I had a scare one presentation when my speaker suggested I break out of the slide show to play a six-second MPEG-4. Magic, people! I instead suggested I embed it in the presentation although I would not have a chance to test it on screen. He agreed, with the understanding that I could always kill the magic if he needed it that badly. I tested it on both computers. Offline, it worked fine. When it came time to show on the big screen, however, my computer crapped out and showed only a big black box where the movie would have been. I loaded the slide on backup and switched quickly. By some miracle of computation, it not only played in the dinky square I'd embedded it in, it played full screen. The switching error almost looked right, and Magic would be conserved.

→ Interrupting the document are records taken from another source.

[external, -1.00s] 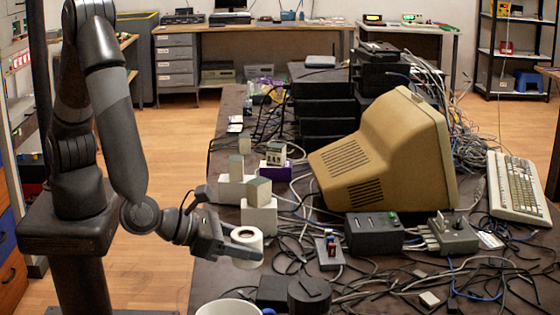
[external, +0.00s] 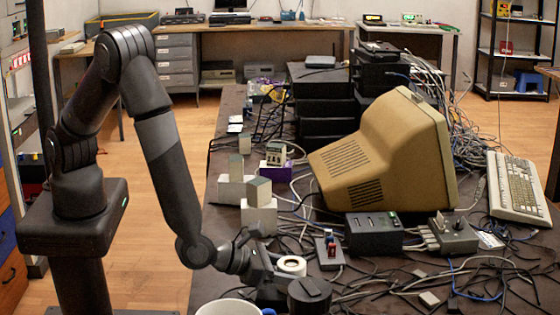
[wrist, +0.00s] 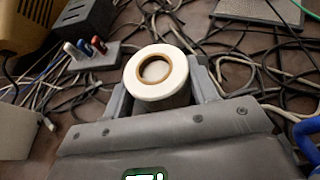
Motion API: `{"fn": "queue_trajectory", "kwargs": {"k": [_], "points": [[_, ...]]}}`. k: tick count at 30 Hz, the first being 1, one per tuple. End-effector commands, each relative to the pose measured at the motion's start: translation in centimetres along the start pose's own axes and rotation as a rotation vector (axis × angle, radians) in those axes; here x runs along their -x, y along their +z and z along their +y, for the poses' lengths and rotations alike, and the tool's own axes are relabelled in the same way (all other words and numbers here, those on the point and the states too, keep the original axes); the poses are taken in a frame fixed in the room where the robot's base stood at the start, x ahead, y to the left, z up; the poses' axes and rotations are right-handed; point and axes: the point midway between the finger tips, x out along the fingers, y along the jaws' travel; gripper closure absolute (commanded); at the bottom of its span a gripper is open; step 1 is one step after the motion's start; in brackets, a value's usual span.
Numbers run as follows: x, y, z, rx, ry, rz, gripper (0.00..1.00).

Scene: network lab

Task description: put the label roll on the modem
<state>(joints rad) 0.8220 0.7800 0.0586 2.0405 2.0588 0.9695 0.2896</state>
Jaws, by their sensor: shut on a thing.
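The label roll (external: 292,264) is a white ring with a brown core. My gripper (external: 278,268) is shut on it, and the roll sits upright between the two fingers in the wrist view (wrist: 156,78). The roll is over the cluttered front part of the table, left of the small switch plate (external: 329,252). I cannot tell for sure which device is the modem. A black box with slots on top (external: 373,234) stands behind and to the right of the roll, and also shows at the top left of the wrist view (wrist: 82,18).
A grey box with a knob (external: 451,236), a beige monitor (external: 385,155) and a keyboard (external: 518,187) are to the right. A black round object (external: 310,294) and a white mug (external: 228,308) are in front. White boxes (external: 259,216) stand behind my gripper. Loose cables cover the table.

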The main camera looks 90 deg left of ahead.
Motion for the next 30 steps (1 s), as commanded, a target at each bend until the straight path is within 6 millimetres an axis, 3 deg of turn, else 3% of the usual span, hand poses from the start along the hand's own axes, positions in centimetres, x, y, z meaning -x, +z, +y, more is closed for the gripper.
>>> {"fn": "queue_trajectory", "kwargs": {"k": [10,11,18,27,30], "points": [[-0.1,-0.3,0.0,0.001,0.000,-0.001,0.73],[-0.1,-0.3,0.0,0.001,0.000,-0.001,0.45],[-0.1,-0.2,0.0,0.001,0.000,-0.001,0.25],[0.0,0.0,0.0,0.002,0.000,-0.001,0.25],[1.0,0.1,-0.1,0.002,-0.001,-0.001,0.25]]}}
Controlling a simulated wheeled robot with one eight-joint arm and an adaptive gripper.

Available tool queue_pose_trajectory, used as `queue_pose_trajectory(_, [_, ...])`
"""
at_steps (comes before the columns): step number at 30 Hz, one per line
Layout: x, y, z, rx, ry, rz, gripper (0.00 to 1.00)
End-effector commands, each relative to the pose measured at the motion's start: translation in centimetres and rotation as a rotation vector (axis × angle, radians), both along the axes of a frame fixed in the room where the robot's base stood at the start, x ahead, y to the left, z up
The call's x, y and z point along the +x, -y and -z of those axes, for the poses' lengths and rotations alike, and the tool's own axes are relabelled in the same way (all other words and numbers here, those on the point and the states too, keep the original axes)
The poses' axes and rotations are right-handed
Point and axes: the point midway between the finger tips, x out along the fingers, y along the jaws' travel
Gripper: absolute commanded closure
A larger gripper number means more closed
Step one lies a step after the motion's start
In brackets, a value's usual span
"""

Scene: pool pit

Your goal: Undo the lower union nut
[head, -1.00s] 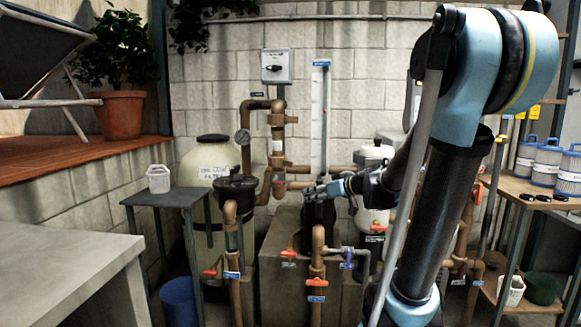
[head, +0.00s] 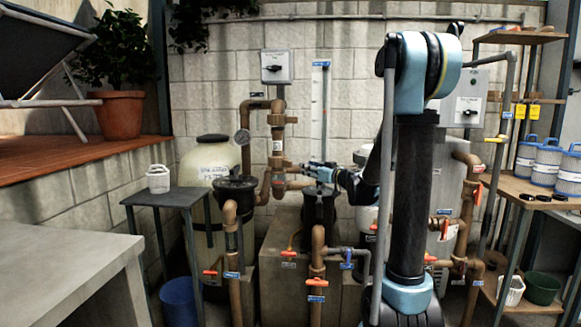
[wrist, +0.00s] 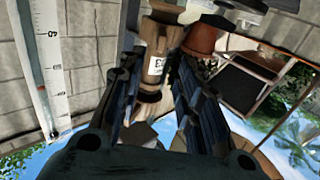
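A brown vertical pipe carries a union fitting with a white label (head: 277,146). Its lower nut, a wider brown ring (head: 279,163), sits below the label, left of my gripper. My gripper (head: 311,172) is level with the lower part of the fitting and points left toward it. In the wrist view my gripper (wrist: 155,78) has its two dark fingers apart, with a gap between them. The labelled brown fitting (wrist: 157,62) shows beyond and between the fingers. I see no contact; the remaining distance is hard to tell.
A white gauge board (head: 320,115) stands on the wall behind my gripper; it also shows in the wrist view (wrist: 42,65). A black pump pot (head: 319,210) is below my gripper. A cream filter tank (head: 207,165) and a grey switch box (head: 277,66) are near the pipe.

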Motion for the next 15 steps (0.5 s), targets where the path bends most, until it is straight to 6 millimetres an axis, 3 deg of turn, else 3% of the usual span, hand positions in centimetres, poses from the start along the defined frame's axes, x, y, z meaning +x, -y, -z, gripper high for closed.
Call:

Here is my second scary moment: in the main presenter's show, the screen started cutting to black. A list of gremlins ran through my mind, cavorting, I think. The graphics card might have crapped out. The connection between graphics card and motherboard had loosened on one of my users' laptops at the University, something I realized after a modicum of Googling and an unbelievable amount of screw removal. I simply did not have the time to deal with that much screwball behavior. The VGA cable might have come loose, in which case a speedy jiggle would fix it. I looked down. The screen flickered, utterly without my permission. I looked at the graphics switcher - to the AV company, it's an Extron DVS 406, but to me it's a big black box with LEDs, one button I must press and many more I must not. My theory, eventually and with a good deal of angst as the screen went black and my paranoid ears picked up a startled murmur, was that the switcher had gone into a kind of power saver mode and gone down and back up quickly. It happened a few more times before it normalized. I still can't be sure what it was, but at least I have the satisfaction of also stumping the AV guys.

The final bits of Day One were brutal, as many details needed answering and the conference ran more than an hour late. I could not stop thinking about sleeping. The room was too public and the work too urgent to do so, but I do see how close that much tired is to being drunk.